Thank God for those who ‘flip-flopped’ on race

By Ward Connerly | August 6, 2008

ward connerlyOne thing I have learned after over 13 years of fighting to bring my nation closer to its promise of equal treatment for every American regardless of race, sex, color or ethnicity is that politicians can triangulate more about this issue – and get away with it – than almost any other issue in the public policy arena.

A few days ago, Senator John McCain gave his support to our effort in Arizona to prohibit preferences through a constitutional amendment. In explaining his reason for doing so, McCain said, “I have always opposed quotas.” Instantly, Senator Barack Obama pounced on McCain’s endorsement.

Speaking at a convention of “journalists of color” Obama said, “I am disappointed that John McCain flipped and changed his position. I think in the past he had been opposed to these kinds of Ward Connerly referenda or initiatives as divisive. And I think he's right. You know, the truth of the matter is, these are not designed to solve a big problem, but they're all too often designed to drive a wedge between people.”

Having now been thrust into a presidential campaign by Obama, it is appropriate for me to offer my thoughts.

Over the past ten years, no American president, Congress, legislature or governor has acted to eliminate preferences and to enforce the 1964 Civil Rights Act which commands equal treatment “without regard to race, color, national origin or sex” by our government. In addition, the Supreme Court has handed down conflicting opinions about the matter. That is why I have led the national effort to ask the people in various states to exercise their power to end such practices through ballot initiatives, wherever permitted. I find it interesting that the only ones who consider such initiatives “divisive” are the ones who oppose them, such as Senator Obama. But, they never seem to find preferences themselves as being “divisive.”

Apparently, as long as those who are harmed by such policies and those of us who believe that preferences are fundamentally wrong keep our mouths shut and accept the status quo, sweet harmony will ring throughout the land.

While he acknowledged the resentment that affirmative action engenders in his March 18 speech about race, Obama now claims our initiatives are not really all that important and are “all too often designed to drive a wedge between people.” This is neither the tone nor the substance of what he said on March 18 when he was trying to appeal to white Democrats to get the issue of Jeremiah Wright off his back.

It is true McCain has “flipped” about whether ballot initiatives are appropriate as a device for ending preferences. It is NOT true that he has “flipped” with regard to the substance of this issue. The record is clear that he has consistently evidenced disdain for preferential treatment based on race. But, let’s assume he has even changed his position substantively.
In truth, millions of Americans are at a different point in their thinking about race today than they were ten years ago when McCain opposed legislation to place an initiative on the ballot to end preferences in Arizona. For this, Senator Obama should be thrilled and should thank God for race “flippers.” Without them, he would not be the presumptive nominee of the Democrat Party for president of the United States.

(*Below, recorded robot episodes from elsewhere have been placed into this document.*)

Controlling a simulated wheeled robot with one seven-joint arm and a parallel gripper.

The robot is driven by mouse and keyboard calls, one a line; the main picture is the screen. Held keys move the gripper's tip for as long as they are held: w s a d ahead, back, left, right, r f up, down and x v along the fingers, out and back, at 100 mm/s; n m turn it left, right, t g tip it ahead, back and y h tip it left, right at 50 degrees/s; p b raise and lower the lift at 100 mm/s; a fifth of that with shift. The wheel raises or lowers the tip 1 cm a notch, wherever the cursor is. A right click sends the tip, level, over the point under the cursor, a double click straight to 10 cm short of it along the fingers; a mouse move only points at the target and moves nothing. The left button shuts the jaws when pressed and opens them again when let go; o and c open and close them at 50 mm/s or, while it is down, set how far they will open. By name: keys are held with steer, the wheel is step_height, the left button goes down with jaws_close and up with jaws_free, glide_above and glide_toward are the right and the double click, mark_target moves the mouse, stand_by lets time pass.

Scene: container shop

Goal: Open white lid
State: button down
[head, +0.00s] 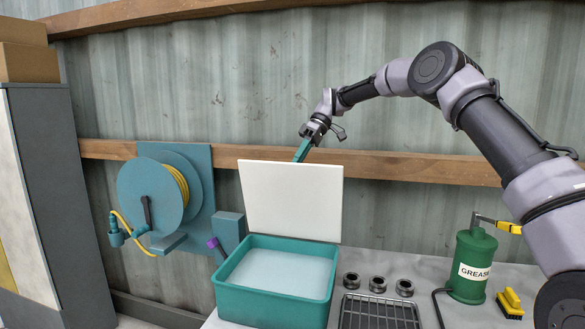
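The white lid (292,200) stands raised, close to upright, at the back edge of the teal tub (270,301). The tub is uncovered, and a pale, whitish content (280,270) shows inside.
Right of the tub are three dark rings (377,284), a wire rack (378,312), a green grease can (471,265) and a yellow brush (511,303). A teal hose reel (150,195) hangs at left. A wooden rail (400,167) crosses the corrugated wall behind the lid.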

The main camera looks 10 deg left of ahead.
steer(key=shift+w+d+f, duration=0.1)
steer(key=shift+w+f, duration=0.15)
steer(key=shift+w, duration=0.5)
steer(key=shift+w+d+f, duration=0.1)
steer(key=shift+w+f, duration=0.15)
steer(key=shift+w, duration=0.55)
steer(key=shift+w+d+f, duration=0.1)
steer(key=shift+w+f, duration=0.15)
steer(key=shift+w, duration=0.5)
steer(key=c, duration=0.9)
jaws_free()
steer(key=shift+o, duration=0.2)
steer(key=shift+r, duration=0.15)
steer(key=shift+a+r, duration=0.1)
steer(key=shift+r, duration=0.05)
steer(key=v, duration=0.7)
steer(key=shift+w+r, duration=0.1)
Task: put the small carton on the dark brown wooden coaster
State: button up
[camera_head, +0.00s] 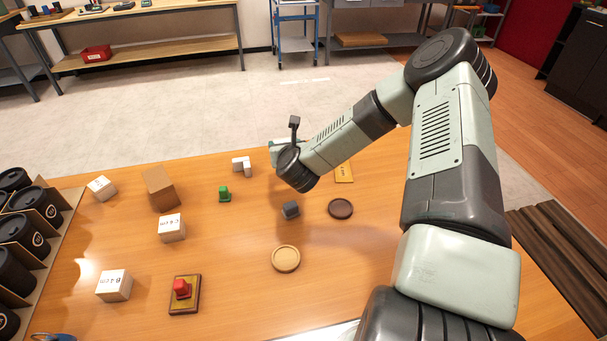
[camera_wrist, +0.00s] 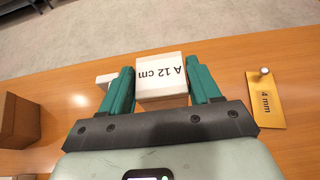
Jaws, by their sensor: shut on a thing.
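A white carton (camera_wrist: 160,82) marked "A 12 cm" sits between the two green fingers in the wrist view. My gripper (camera_wrist: 160,66) is shut on it. In the head view my wrist hides the carton and the fingers, so whether it is clear of the table cannot be told. The dark brown wooden coaster (camera_head: 341,208) lies flat on the table, bare, in front of and to the right of my wrist. It is not in the wrist view.
A pale wooden coaster (camera_head: 286,259) and a grey cube (camera_head: 290,210) lie near the dark coaster. A yellow tag (camera_head: 344,174) lies behind it.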

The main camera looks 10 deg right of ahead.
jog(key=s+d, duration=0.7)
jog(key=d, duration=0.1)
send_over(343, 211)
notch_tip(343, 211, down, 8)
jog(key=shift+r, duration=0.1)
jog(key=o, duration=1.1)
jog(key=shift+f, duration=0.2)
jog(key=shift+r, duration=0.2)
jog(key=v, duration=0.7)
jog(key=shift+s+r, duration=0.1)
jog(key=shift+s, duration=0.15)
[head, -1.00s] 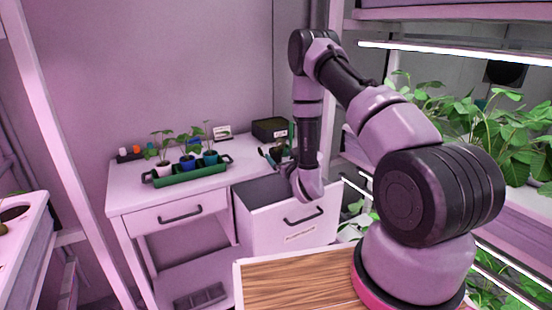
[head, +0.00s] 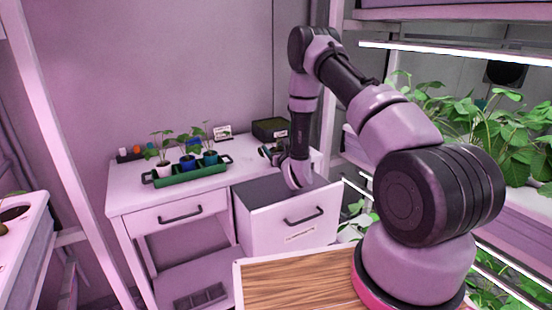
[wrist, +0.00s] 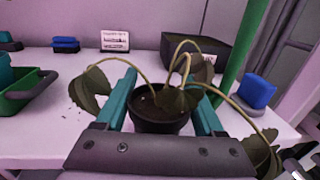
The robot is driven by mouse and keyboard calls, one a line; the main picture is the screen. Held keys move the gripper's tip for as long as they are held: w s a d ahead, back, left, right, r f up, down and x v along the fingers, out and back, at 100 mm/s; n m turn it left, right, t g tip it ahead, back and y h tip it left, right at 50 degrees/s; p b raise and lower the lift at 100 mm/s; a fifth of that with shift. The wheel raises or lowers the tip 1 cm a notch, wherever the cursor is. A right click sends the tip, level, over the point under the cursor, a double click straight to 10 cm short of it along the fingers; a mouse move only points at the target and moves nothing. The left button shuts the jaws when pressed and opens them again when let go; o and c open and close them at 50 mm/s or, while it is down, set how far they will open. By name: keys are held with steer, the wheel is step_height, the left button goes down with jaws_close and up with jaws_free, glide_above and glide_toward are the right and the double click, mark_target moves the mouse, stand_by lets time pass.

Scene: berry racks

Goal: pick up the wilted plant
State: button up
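The wilted plant (wrist: 180,98) has drooping, dull brown-green leaves on bent stems in a dark round pot (wrist: 158,118). It is in the middle of the wrist view, by the white table top. My gripper (wrist: 160,75) has teal fingers reaching along the left and right sides of the pot, spread about a pot's width apart. I see no clear squeeze on the pot. The gripper body hides the pot's lower part. In the head view my gripper (head: 270,151) is small at the table's right part, and the plant is mostly hidden by my arm.
A green tray (head: 190,175) with several healthy potted plants is left on the table. A black box (wrist: 195,50) and small sign (wrist: 114,40) are behind. A green post (wrist: 240,60) and blue object (wrist: 257,91) are at right. A grey-topped drawer (head: 290,225) is in front.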

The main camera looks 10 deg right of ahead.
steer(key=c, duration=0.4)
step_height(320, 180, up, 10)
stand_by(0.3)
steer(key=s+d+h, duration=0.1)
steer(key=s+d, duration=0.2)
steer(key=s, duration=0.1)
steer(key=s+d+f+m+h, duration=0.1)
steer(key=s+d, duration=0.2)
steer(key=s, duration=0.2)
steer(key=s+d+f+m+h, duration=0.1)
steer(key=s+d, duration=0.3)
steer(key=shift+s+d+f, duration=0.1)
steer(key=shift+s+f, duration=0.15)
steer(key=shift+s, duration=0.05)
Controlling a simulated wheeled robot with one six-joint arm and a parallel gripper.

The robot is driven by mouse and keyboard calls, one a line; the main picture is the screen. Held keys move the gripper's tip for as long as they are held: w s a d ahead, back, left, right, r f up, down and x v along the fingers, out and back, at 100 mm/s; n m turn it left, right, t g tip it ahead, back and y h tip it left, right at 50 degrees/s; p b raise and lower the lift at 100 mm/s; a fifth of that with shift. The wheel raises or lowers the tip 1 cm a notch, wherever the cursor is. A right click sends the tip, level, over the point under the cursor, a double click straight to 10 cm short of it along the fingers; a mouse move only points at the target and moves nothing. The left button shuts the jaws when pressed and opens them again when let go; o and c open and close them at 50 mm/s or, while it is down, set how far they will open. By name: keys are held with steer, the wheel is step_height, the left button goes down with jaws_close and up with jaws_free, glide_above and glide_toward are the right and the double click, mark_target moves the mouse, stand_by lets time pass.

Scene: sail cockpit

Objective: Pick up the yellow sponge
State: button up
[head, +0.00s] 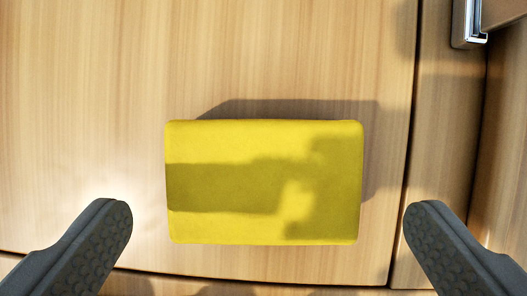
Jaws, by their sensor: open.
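The yellow sponge (230,142) is a rectangular block in the middle of the head view, its long side running left to right. It lies on a light wooden surface, and a shadow falls across its top. My gripper (268,222) is open, with one dark grey finger at the lower left and the other at the lower right. The sponge lies between and slightly beyond the fingertips, with a gap on each side. Neither finger appears to touch it.
The wooden panel (90,90) is bare around the sponge. Dark seams run along its right side and near the bottom. A shiny metal fitting (468,25) sits at the upper right, beside a raised wooden edge.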

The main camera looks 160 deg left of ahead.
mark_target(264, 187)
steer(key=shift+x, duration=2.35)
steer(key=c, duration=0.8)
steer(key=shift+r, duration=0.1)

While he criticizes McCain for changing his position, Obama evidences an equal readiness to change from his support of race-based preferences to one based on socioeconomic circumstances – a position with which I concur.

Asked if there would continue to be a need for affirmative action should he be elected president, Obama said, "I am a strong supporter of affirmative action when properly structured so that it is not just a quota, but it is acknowledging and taking into account some of the hardships and difficulties that communities of color may have experienced, continue to experience…”

What he fails to say is, it is not only “communities of color” that experience hardships and difficulties. Nor does he say how a president who professes the desire to unite the American people intends to do so by asking those who are not “of color” to look the other way when they are discriminated against.

If Obama is truly concerned about divisiveness, why didn’t he speak out when his foot soldiers at ACORN were taking pride in blocking our petition circulators from gathering signatures in Missouri? Their despicable tactics of harassment give new meaning to the term “divisive.”

Until we reach the point that we are living out what Martin Luther King Jr. often called the “true meaning of our creed” – that all men (and women) are created equal – how we deal with the issue of race will be a work in progress. Something tells me that deep in his soul Senator Obama knows this. Certainly, he should.